Reference is now made to Fig. 2, which is a simplified pictorial illustration of a television for the hearing impaired, constructed and operative in accordance with a preferred embodiment of the present invention. As indicated in Fig. 2, the television can be employed by a user for receiving broadcast programs as well as for playing pre-recorded tapes or discs.

As seen in Fig. 2, speech of a speaker in the broadcast or pre-recorded content being seen or played is received at a television display device 24, which analyzes the speech and converts it, preferably in real time, to a series of displayed animations 26, which correspond to the phonemes of the received speech. These phonemes are viewed by a user and assist the user, who may have hearing impairment, in understanding the speech. The animations are typically displayed adjacent a corner 28 of a screen 30 of the display device 24.

In accordance with a preferred embodiment of the present invention the animated representation, as seen, for example in Fig. 2 includes features, such as operation of the throat, nose and tongue inside mouth, not normally visible during human speech. Further in accordance with a preferred embodiment of the present invention, as seen, for example in Fig. 2, the animated representation includes indications of at least one of the speech volume, the speaker's emotional state and the speaker's intonation.

Reference is now made to Figs. 3A and 3B, which are simplified pictorial illustrations of two typical embodiments of a communication assist device for the hearing impaired, constructed and operative in accordance with a preferred embodiment of the present invention. As seen in Fig. 3A, speech of a speaker is captured by a conventional microphone 40 and is transmitted by wire to an output display device 42, which analyzes the speech and converts it, preferably in real time, to a series of displayed animations 46, which correspond to the phonemes of the received speech. These phonemes are viewed by a user on screen 48 and assist the user, who may have hearing impairment, in understanding the input speech.

Fig. 3B shows speech of a speaker being captured by a conventional lapel microphone 50 and is transmitted wirelessly to an output display device 52, which analyzes the speech and converts it, preferably in real time, to a series of displayed animations 56, which correspond to the phonemes of the received speech. These phonemes are viewed by a user on screen 58 and assist the user, who may have hearing impairment, in understanding the input speech.

In accordance with a preferred embodiment of the present invention the animated representation, as seen, for example in Figs. 3A & 3B includes features, such as operation of the throat, nose and tongue inside mouth, not normally visible during human speech. Further in accordance with a preferred embodiment of the present invention, as seen, for example in Figs. 3A & 3B, the animated representation includes indications of at least one of the speech volume, the speaker's emotional state and the speaker's intonation. Reference is now made to Fig. 4, which is a simplified pictorial illustration of a radio for the hearing impaired, constructed and operative in accordance with a preferred embodiment of the present invention.

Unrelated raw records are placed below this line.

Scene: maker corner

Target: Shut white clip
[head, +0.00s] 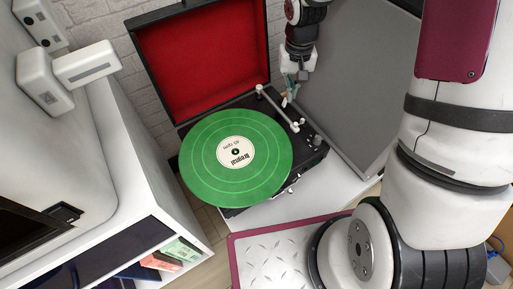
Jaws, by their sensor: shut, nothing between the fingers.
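A record player (312,163) stands with its red-lined lid (200,60) raised and a green record (210,185) on its platter. Its pale tonearm (278,108) lies along the right side of the deck, beside the record. Small pale parts (308,126) sit near the tonearm's front end; I cannot tell which of them is the white clip, nor whether it is open or shut. My gripper (288,97) points down over the back right of the deck, just right of the tonearm. It is shut and empty. Whether its tips touch anything is too small to tell.
A grey panel (350,70) stands close on the right of the player. A white shelf unit (150,190) with colourful items stands at the left. A white brick wall (95,25) is behind. The white surface (320,195) in front of the player is bare.

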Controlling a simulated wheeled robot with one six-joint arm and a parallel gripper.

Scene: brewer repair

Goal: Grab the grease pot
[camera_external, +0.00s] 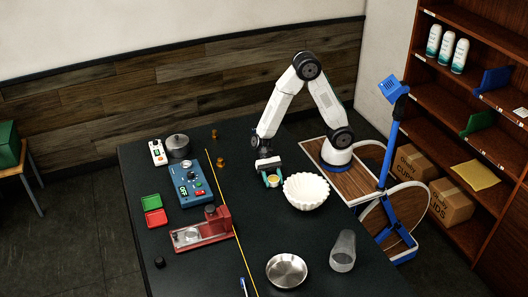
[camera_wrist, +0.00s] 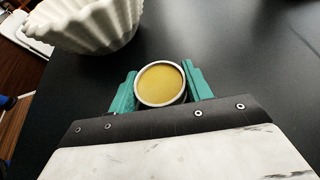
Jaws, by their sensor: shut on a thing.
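The grease pot (camera_wrist: 160,84) is a small round pot with a pale rim and a yellow top. It sits upright between the two teal fingers of my gripper (camera_wrist: 158,88) in the wrist view, with a finger on each side. In the external view my gripper (camera_external: 272,180) is low over the dark table, left of the white fluted bowl, and the grease pot (camera_external: 273,181) shows as a small yellow spot between the fingers. My gripper is shut on the pot. I cannot tell whether the pot's base touches the table.
A white fluted bowl (camera_external: 306,191) stands close to the right of my gripper; it also shows in the wrist view (camera_wrist: 85,25). A metal dish (camera_external: 287,271) and a clear cup (camera_external: 343,251) stand nearer the front. A yellow line (camera_external: 226,205) crosses the table, with devices left of it.

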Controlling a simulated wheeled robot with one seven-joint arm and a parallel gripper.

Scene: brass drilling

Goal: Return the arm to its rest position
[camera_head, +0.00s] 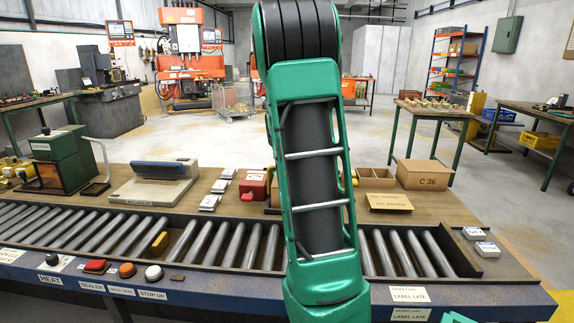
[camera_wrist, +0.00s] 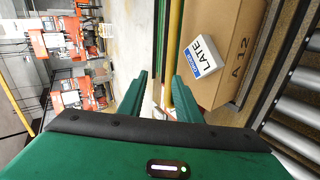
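My green arm rises through the middle of the head view and hides part of the bench and conveyor behind it. My gripper is out of sight in the head view. In the wrist view my gripper (camera_wrist: 162,92) shows two green fingers held apart, with nothing visible between them but background. The wrist picture is turned sideways. A cardboard box (camera_wrist: 232,50) marked A 12 is to the right of the fingers, with a white and blue card (camera_wrist: 203,57) reading LATE against it. I cannot tell how far the fingertips are from the card.
A roller conveyor (camera_head: 245,245) runs along the bench (camera_head: 385,218). On the bench are a scale (camera_head: 152,185), a green machine (camera_head: 60,160), a red box (camera_head: 255,183) and a C 36 carton (camera_head: 423,174). A row of buttons (camera_head: 127,270) lines the front edge. Open floor lies beyond.

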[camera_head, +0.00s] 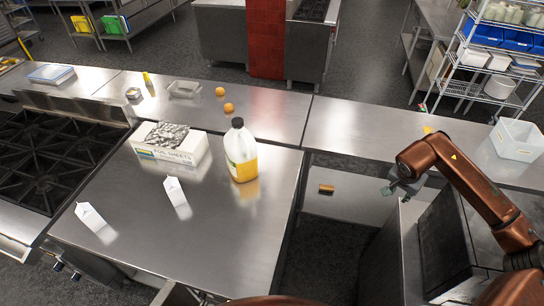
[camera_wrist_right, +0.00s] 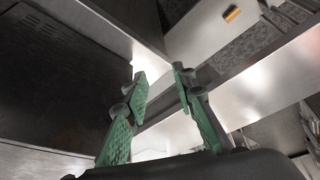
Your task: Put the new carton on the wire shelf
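Two small white cartons with gabled tops stand on the steel counter in the head view. One carton (camera_head: 174,190) is near the counter's middle, and the other carton (camera_head: 89,216) is nearer the front left. I cannot tell which is the new one. The wire shelf (camera_head: 466,67) stands at the far upper right, with blue bins and white containers on its levels. My right gripper (camera_head: 393,188) is at the right, beyond the counter's right edge and far from both cartons. In the right wrist view its green-padded fingers (camera_wrist_right: 161,80) are apart with nothing between them. My left gripper is out of view.
A juice jug (camera_head: 240,152) and a box of sheets (camera_head: 172,148) stand behind the cartons. Two oranges (camera_head: 228,107) lie farther back. A stove (camera_head: 50,160) is on the left. A white bin (camera_head: 518,140) sits at the right. The counter's front right is clear.

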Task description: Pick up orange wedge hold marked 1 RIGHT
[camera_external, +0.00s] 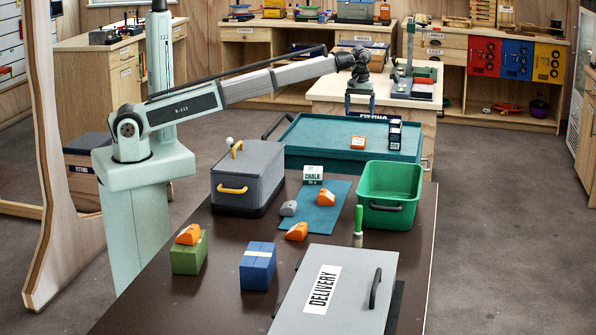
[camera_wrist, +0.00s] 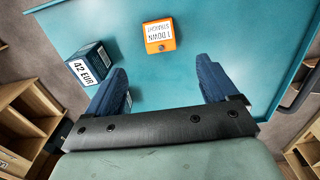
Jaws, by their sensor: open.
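My gripper (camera_external: 360,103) is open and empty above the teal tray (camera_external: 300,150); its two blue fingers (camera_wrist: 160,80) spread in the wrist view. An orange block (camera_external: 358,143) lies in that tray; in the wrist view its label (camera_wrist: 159,35) appears to read "1 DOWN STRAIGHT", ahead of the fingers and apart from them. Other orange wedge holds are far from my gripper: one on the teal mat (camera_external: 326,197), one on the dark table (camera_external: 297,231), one on a green block (camera_external: 188,235). I cannot read "1 RIGHT" on any of them.
A dark box marked 42 EUR (camera_wrist: 90,64) stands in the tray close to the left finger; it also shows in the external view (camera_external: 394,136). A green bin (camera_external: 388,180), grey lidded box (camera_external: 248,165), grey wedge (camera_external: 289,208) and DELIVERY box (camera_external: 345,265) occupy the dark table.

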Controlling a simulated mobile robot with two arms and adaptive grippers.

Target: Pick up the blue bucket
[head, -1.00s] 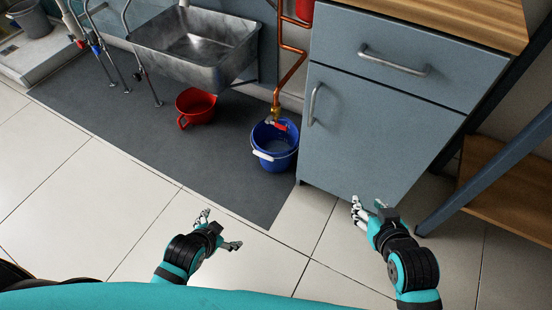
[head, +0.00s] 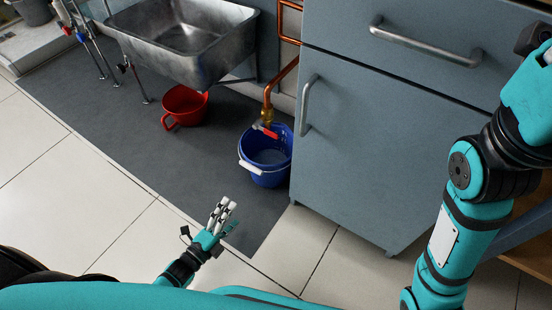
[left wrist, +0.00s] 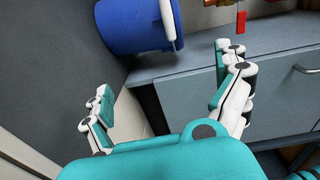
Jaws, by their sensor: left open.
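The blue bucket (head: 256,178) stands upright on the dark mat under a copper pipe, against the left side of the grey-blue cabinet. A white grip shows on its near left side. My left gripper (head: 219,210) is open and empty, in front of the bucket, a little to its left and apart from it. In the left wrist view the bucket (left wrist: 128,25) shows at the top, beyond the spread fingers of my left gripper (left wrist: 165,72). My right arm rises at the right of the head view, and its gripper is outside the picture.
A red valve handle (head: 264,131) on the copper pipe (head: 281,81) hangs over the bucket. A red pot (head: 186,103) stands left of it, under the metal sink (head: 185,40). The cabinet (head: 360,150) borders the bucket's right side.

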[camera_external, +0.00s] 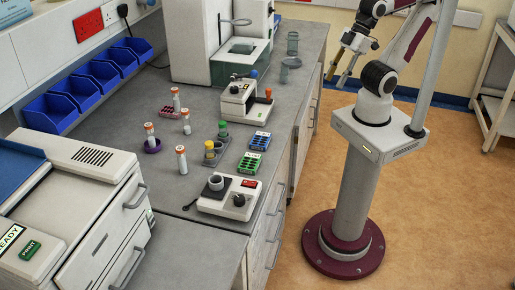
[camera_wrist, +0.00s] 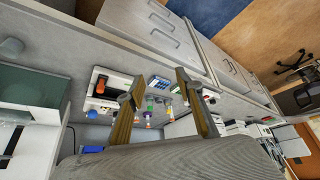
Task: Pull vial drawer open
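My gripper (camera_external: 336,80) hangs in the air at the upper right in the external view, to the right of the bench's far end. In the wrist view my gripper (camera_wrist: 160,77) has two brown fingers apart with nothing between them. Closed drawer fronts (camera_external: 265,232) with bar handles line the bench's right side; they also show at the top of the wrist view (camera_wrist: 152,22). The white machine at the left has front panels with handles (camera_external: 135,196), which look closed. I cannot tell which is the vial drawer. My gripper touches no handle.
The grey bench (camera_external: 130,112) holds several orange-capped vials (camera_external: 181,160), a green rack (camera_external: 249,163), a blue rack (camera_external: 260,141) and a white device (camera_external: 229,196). Blue bins (camera_external: 98,75) line the wall. The floor (camera_external: 430,210) right of the bench is clear around my pedestal.

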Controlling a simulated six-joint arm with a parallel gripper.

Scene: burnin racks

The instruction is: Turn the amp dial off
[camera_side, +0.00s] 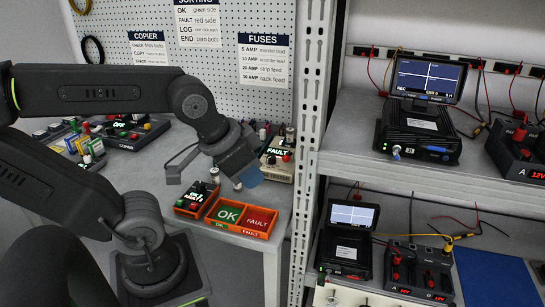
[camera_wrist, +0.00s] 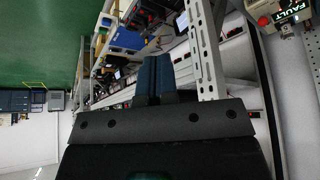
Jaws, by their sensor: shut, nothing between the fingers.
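No dial marked "amp" can be read in either view. A black unit (camera_side: 420,133) with a raised screen (camera_side: 428,79) stands on the upper rack shelf, with a small pale knob (camera_side: 397,151) on its front left. A similar unit (camera_side: 345,250) stands on the lower shelf; its controls are too small to tell. My gripper (camera_side: 252,178) is above the bench, left of the rack post and well apart from both units. In the wrist view its two dark blue fingers (camera_wrist: 155,76) lie side by side, shut and empty.
A metal rack post (camera_side: 308,110) stands between bench and shelves. Below my gripper is an orange OK/FAULT tray (camera_side: 268,237). A beige tester (camera_side: 278,170) with a lit FAULT display is close behind. Red-and-black supply boxes (camera_side: 418,268) and loose wires crowd the shelves; a blue mat (camera_side: 495,275) lies lower right.

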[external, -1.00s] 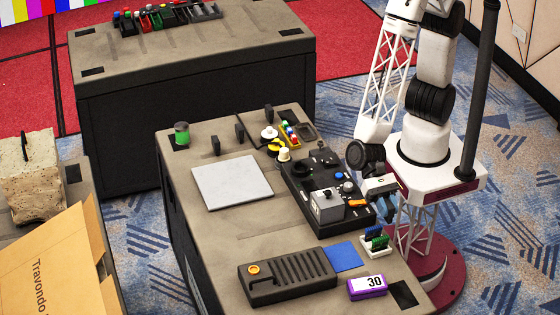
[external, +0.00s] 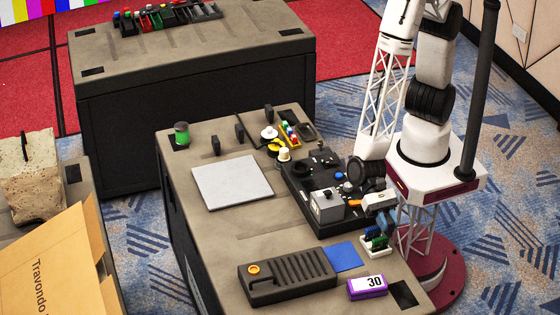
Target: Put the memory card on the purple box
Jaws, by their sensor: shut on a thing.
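My gripper (external: 382,222) points down at the right edge of the near table, just above a small white holder (external: 376,253). A blue memory card (external: 371,232) and a green memory card (external: 380,243) stand upright in or at this holder. The gripper is shut on a memory card at the back of the group; its fingers and the small size hide which card and how it is gripped. The purple box (external: 355,294), with a white label reading 30, lies near the table's front right corner, apart from the gripper.
A blue flat square (external: 342,257) and a dark ribbed device (external: 287,277) lie left of the holder. A black control panel (external: 309,222) with knobs stands behind them, close to my gripper. A grey plate (external: 232,182) lies farther left.

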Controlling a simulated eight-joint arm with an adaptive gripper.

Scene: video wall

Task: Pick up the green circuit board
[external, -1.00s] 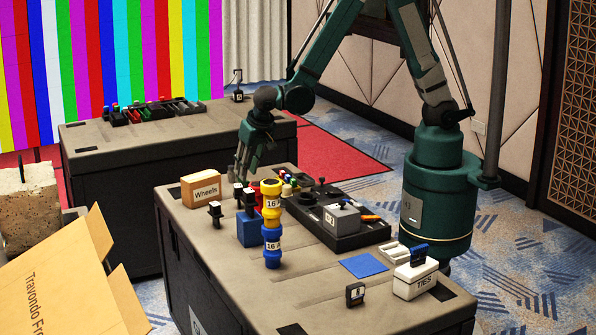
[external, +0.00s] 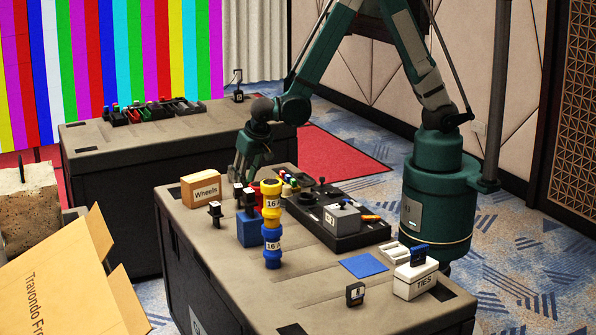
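I cannot make out a green circuit board in the external view. My gripper (external: 241,180) is dark green and points down over the far side of the near table (external: 220,262). It is behind the blue box (external: 250,229) and small black-and-white parts, to the right of the "Wheels" box (external: 201,190). Its fingertips are partly hidden by these things, so I cannot tell whether they are open or touch anything. A flat blue square (external: 363,266) lies at the table's right front.
A yellow-and-blue stack of connectors (external: 271,240) stands close in front of my gripper. A black organiser tray (external: 350,241) lies to the right. A white "TIES" box (external: 414,281) and a small black part (external: 355,294) are near the front. The table's left front is clear.

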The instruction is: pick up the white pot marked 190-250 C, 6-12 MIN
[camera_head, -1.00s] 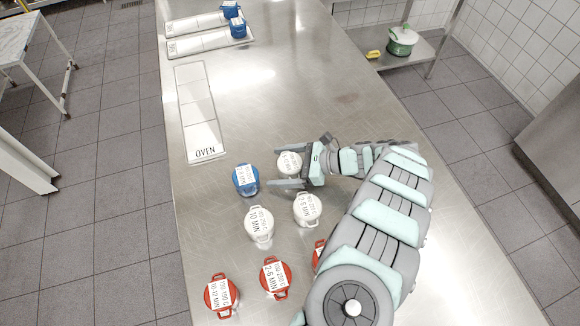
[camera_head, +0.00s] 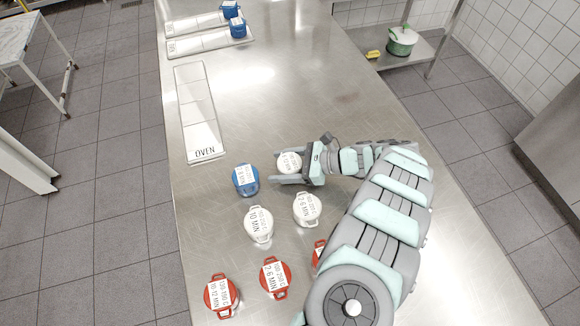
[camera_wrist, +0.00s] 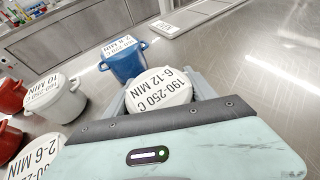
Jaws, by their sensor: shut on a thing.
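The white pot marked 190-250 C, 6-12 MIN (camera_wrist: 158,92) is between the fingers of my gripper in the wrist view. It also shows in the head view (camera_head: 289,163), upright at the steel table. My gripper (camera_head: 290,167) reaches in from the right and is shut on this pot, one finger on each side. The pot's lower part is hidden in the wrist view. I cannot tell whether its base touches the table.
A blue pot (camera_head: 245,180) stands just left of my gripper. Two white pots (camera_head: 259,224) (camera_head: 306,209) and several red pots (camera_head: 221,296) stand nearer the front. A tray marked OVEN (camera_head: 200,115) lies farther back left. The table's middle back is clear.

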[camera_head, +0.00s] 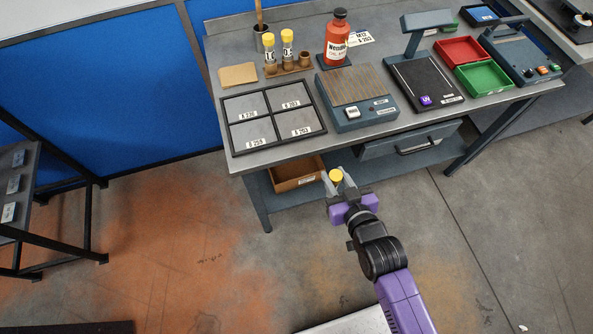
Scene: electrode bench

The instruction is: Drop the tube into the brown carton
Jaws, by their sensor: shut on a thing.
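My gripper (338,183) is shut on a tube with a yellow cap (336,175). Only the cap shows clearly; the tube's body is hidden below it. The brown carton (290,179) sits on the lower shelf under the bench, to the left of my gripper in the picture. Its upper part is covered by the bench top's front edge. My gripper is in front of the bench, apart from the carton.
Two yellow-capped tubes (287,40) stand in a wooden rack (289,70) on the bench (400,122). A drawer with a handle (418,147) hangs right of the carton. A four-panel tray (322,128) lies near the bench's front edge. The floor (180,240) in front is clear.

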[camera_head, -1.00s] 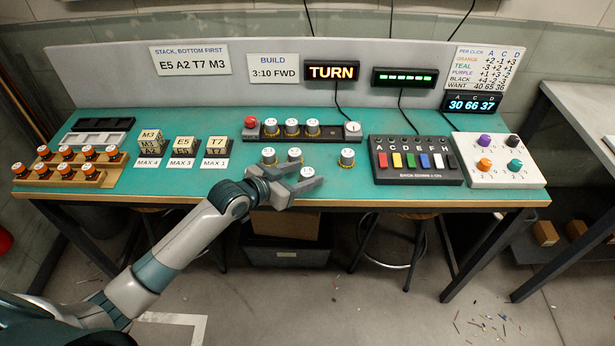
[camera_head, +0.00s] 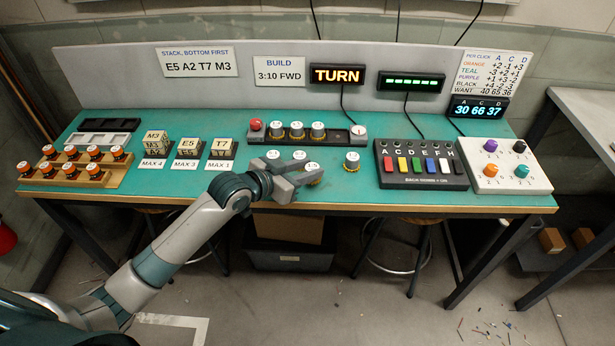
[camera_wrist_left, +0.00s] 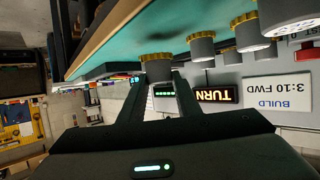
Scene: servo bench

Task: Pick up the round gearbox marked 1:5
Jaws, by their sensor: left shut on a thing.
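My left gripper (camera_head: 303,182) is shut on a round grey gearbox (camera_head: 313,168) with a white top and a yellow toothed ring at its base. Its top mark looks like 1:5, though small. It is upright, seemingly a little above the front of the teal bench. In the left wrist view, which is upside down, the gearbox (camera_wrist_left: 157,68) sits between the fingertips of the left gripper (camera_wrist_left: 158,88). Similar gearboxes stand nearby: one at left (camera_head: 273,155), one just behind (camera_head: 299,156), partly hidden, and one at right (camera_head: 352,163). My right gripper is out of view.
Behind is a dark rail (camera_head: 340,135) with a red button, three round units and a white dial. A coloured-switch panel (camera_head: 420,182) and a white knob board (camera_head: 515,185) stand at right. Letter blocks (camera_head: 188,147) and a wooden rack (camera_head: 120,168) stand at left.

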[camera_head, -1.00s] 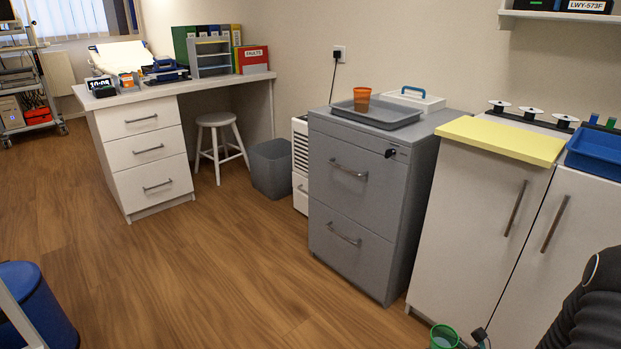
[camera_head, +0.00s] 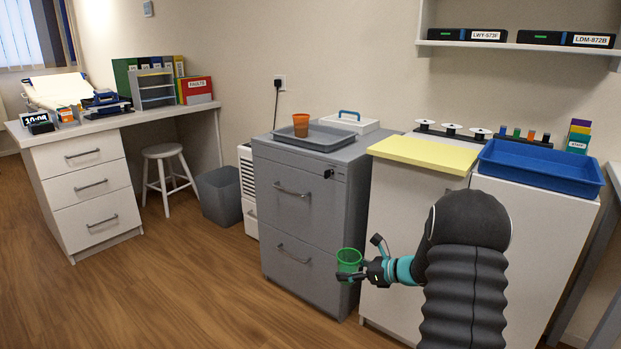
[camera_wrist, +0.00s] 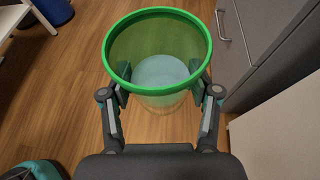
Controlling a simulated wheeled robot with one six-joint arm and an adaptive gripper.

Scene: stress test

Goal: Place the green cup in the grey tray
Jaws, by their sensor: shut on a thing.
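The green cup (camera_head: 349,260) is held by my gripper (camera_head: 363,272), in front of the grey filing cabinet and below its top. In the wrist view the see-through cup (camera_wrist: 157,50) stands with its rim up between the two fingers of my gripper (camera_wrist: 160,90), which press on its sides. The cup looks empty. The grey tray (camera_head: 340,143) lies on top of the grey cabinet, above and to the left of my gripper. An orange cup (camera_head: 301,125) stands upright at the tray's left side.
The grey cabinet (camera_head: 290,230) and the white cabinet (camera_head: 400,240) stand side by side. A white box with a blue handle (camera_head: 345,122) is behind the tray. A yellow board (camera_head: 420,152) and a blue tray (camera_head: 540,168) lie to the right. Open floor is at the left.

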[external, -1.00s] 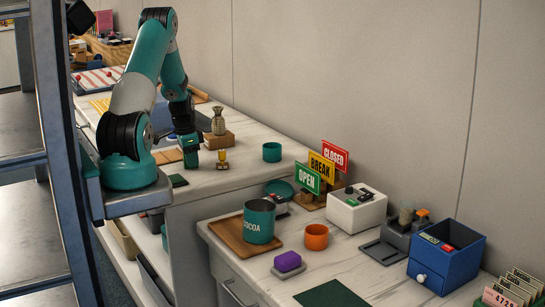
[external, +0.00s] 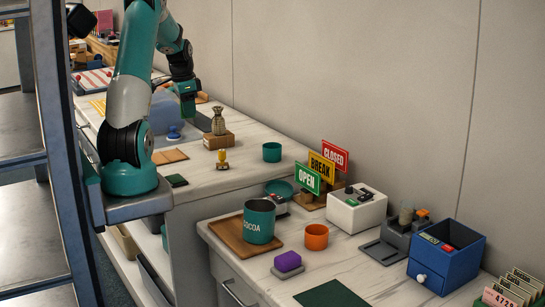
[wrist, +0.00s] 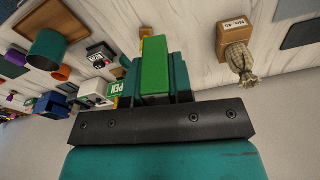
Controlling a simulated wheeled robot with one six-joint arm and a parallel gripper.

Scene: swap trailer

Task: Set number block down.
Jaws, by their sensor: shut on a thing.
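My gripper (external: 186,92) is raised above the far, higher counter, at the upper left in the external view. In the wrist view its teal fingers (wrist: 154,78) are shut on a green number block (wrist: 154,62). No number shows on the face toward the camera. In the external view the block is a small green patch at the fingertips (external: 187,108), clear of the counter.
A blue stamp-like knob (external: 174,132), a small yellow-topped piece (external: 223,157) and a teal cup (external: 272,152) stand on the upper counter (external: 215,185). The lower counter holds a COCOA tin (external: 259,224), signs (external: 322,167) and several boxes. White counter between them is partly clear.

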As seen in Fig. 4, speech of a speaker in the broadcast content being heard is received at a radio speech display device 64, which analyzes the speech and converts it, preferably in real time, to a series of displayed animations 66, which correspond to the phonemes of the received speech. These phonemes are viewed by a user and assist the user, who may have hearing impairment, in understanding the speech. The animations are typically displayed on a screen 70 of the display device 64. The audio portion of the radio transmission may be played simultaneously.

In accordance with a preferred embodiment of the present invention the animated representation, as seen, for example in Fig. 4 includes features, such as operation of the throat, nose and tongue inside mouth, not normally visible during human speech. Further in accordance with a preferred embodiment of the present invention, as seen, for example in Fig. 2, the animated representation includes indications of at least one of the speech volume, the speaker's emotional state and the speaker's intonation.

Reference is now made to Fig. 5, which is a simplified pictorial illustration of a television set top comprehension assist device for the hearing impaired, constructed and operative in accordance with a preferred embodiment of the present invention. The embodiment of Fig. 5 may be identical to that of Fig. 2 except in that it includes a separate screen 80 and speech analysis apparatus 82 which may be located externally of a conventional television receiver and viewed together therewith.

Reference is now made to Fig. 6, which is a simplified block diagram of a system for providing a visible indication of speech, constructed and operative in accordance with a preferred embodiment of the present invention and to Fig. 7, which is a flowchart of the operation of such a system.

The system shown in Fig. 6 comprises a speech input device 100, such as a microphone or any other suitable speech input device, for example, a telephone, television receiver, radio receiver or VCR. The output of speech input device 100 is supplied to a phoneme generator 102 which converts the output of speech input device 100 into a series of phonemes. The output of generator 102 is preferably supplied in parallel to a signal processor 104 and to a graphical code generator 106. The signal processor 104 provides at least one output indicating parameters, such as the length of a phoneme, the speech volume, the intonation of the speech and identification of the speaker.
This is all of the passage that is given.